» To be done
Below are the records; pull every line that includes "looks".

-- Begin --

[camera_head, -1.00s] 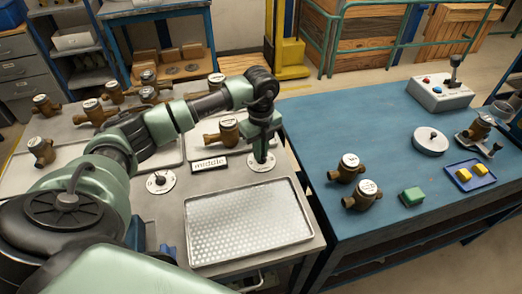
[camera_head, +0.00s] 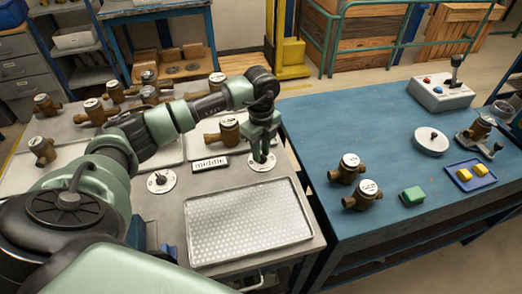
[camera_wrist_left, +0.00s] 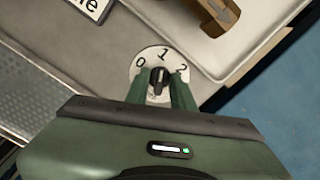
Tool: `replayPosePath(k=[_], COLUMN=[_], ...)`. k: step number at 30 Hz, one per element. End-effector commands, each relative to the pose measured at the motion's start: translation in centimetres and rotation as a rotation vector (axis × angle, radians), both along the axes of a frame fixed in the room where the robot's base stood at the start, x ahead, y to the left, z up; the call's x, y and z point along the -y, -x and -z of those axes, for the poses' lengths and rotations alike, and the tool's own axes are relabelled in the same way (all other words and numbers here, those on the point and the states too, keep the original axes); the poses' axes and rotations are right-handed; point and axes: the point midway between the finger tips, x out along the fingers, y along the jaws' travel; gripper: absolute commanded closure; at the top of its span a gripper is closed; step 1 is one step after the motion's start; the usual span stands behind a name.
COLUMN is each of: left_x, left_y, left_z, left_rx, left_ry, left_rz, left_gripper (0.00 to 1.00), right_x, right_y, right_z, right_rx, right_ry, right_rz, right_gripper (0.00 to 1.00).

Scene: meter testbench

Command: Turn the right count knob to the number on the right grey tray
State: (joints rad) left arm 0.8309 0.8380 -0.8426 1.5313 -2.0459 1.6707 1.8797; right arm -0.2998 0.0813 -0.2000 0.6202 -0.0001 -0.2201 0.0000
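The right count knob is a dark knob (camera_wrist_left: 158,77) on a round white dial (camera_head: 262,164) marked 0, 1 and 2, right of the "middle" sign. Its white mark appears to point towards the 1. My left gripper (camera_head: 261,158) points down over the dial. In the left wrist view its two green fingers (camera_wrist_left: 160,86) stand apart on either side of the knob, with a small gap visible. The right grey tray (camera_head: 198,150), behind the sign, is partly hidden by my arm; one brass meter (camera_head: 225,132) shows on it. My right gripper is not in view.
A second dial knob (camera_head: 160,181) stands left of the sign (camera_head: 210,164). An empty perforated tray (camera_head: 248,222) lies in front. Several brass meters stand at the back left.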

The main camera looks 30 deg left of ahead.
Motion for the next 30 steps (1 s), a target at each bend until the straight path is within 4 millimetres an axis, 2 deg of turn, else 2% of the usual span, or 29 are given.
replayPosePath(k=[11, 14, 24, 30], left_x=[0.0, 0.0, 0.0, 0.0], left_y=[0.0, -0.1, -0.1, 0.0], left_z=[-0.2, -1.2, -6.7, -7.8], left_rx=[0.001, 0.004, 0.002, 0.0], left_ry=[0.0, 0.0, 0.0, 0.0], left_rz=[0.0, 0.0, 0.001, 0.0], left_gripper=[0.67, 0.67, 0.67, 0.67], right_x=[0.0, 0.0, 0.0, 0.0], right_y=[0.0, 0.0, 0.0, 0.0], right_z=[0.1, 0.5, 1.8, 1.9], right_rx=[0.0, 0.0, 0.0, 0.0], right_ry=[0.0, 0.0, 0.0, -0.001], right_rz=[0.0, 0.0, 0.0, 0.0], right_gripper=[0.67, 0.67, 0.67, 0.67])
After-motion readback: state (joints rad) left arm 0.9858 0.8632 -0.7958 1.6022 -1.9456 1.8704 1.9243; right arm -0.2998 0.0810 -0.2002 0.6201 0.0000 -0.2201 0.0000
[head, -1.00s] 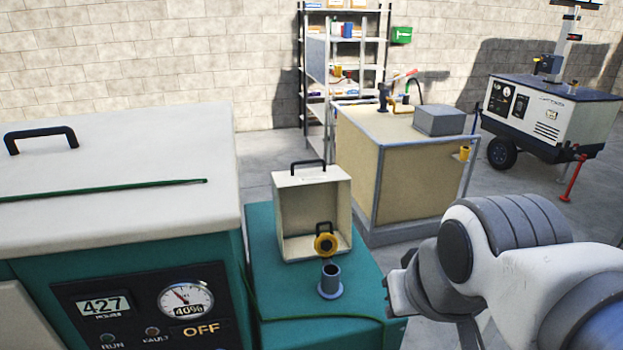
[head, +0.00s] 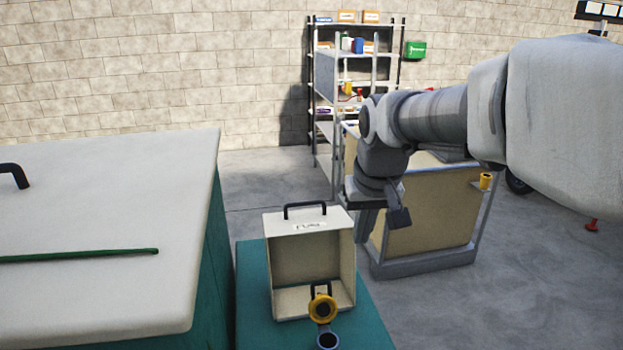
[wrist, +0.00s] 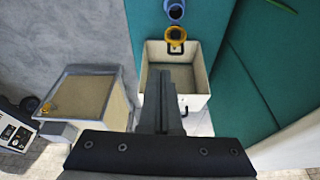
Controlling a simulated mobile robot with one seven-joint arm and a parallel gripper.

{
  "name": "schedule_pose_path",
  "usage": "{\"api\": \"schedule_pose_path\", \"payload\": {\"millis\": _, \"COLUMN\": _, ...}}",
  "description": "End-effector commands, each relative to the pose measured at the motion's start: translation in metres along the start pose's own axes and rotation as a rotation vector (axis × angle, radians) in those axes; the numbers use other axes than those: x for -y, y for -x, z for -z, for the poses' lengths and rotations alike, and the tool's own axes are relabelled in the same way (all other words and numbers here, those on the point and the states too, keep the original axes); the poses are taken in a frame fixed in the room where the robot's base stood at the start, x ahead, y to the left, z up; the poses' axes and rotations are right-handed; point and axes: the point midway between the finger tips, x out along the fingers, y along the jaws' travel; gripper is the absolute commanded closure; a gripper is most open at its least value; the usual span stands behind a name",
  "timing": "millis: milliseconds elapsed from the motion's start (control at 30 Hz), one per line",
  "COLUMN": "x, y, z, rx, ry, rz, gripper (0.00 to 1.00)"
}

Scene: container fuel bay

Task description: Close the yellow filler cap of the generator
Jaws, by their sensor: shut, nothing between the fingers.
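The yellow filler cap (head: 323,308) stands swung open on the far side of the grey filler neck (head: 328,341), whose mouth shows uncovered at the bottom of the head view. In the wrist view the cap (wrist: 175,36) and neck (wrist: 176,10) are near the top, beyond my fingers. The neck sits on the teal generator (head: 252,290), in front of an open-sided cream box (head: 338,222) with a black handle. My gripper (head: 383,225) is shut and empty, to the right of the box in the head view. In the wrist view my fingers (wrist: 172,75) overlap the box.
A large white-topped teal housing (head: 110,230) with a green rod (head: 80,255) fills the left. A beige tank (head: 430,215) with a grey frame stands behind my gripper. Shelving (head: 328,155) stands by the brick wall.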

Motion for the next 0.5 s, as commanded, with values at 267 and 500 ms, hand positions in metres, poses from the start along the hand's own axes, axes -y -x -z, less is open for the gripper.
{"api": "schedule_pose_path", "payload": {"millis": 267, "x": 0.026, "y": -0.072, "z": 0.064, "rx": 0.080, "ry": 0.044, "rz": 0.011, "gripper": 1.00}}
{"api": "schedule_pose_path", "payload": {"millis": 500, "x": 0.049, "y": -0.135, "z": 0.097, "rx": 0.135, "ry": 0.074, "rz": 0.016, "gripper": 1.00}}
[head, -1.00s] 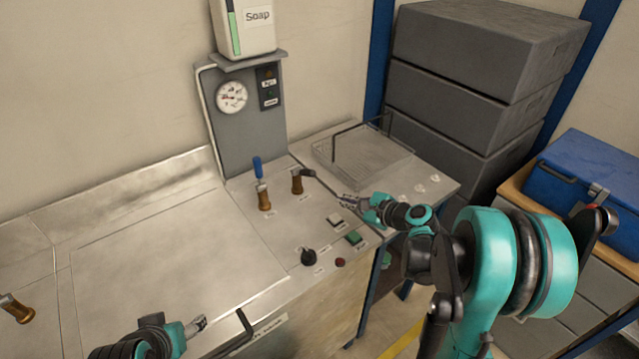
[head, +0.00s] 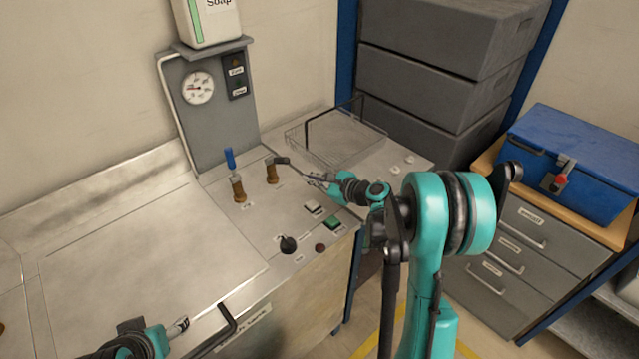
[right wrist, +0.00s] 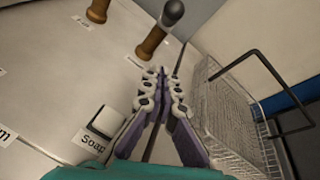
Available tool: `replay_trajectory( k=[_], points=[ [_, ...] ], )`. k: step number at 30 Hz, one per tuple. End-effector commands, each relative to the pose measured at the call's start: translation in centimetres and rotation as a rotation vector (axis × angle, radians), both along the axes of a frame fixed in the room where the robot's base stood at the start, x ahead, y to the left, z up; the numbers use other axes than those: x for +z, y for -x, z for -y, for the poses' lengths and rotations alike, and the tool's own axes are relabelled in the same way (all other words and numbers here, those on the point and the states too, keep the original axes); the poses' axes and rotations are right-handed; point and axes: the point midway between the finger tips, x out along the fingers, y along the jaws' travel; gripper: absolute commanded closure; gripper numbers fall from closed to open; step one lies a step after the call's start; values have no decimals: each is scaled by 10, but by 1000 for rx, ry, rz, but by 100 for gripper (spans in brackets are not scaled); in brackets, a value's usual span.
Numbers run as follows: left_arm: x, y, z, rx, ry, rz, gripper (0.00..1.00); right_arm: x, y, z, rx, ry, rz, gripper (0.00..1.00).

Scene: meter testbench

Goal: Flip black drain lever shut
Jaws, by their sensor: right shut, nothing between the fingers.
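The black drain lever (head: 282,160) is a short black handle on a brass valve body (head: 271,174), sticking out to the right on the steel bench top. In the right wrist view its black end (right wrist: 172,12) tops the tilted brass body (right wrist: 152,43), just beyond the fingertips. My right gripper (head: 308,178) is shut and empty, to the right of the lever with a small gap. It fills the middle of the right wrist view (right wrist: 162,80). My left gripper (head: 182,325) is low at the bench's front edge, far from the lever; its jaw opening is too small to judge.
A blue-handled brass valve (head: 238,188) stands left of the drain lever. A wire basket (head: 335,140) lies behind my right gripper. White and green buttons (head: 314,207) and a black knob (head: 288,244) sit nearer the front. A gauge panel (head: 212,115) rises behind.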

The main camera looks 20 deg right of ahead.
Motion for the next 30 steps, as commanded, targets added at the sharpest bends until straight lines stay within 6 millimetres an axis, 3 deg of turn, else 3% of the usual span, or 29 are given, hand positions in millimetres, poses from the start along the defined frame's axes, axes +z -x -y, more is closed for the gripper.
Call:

-- End --

» Exercise output
The main camera looks 30 deg left of ahead.
The main camera looks 20 deg right of ahead.

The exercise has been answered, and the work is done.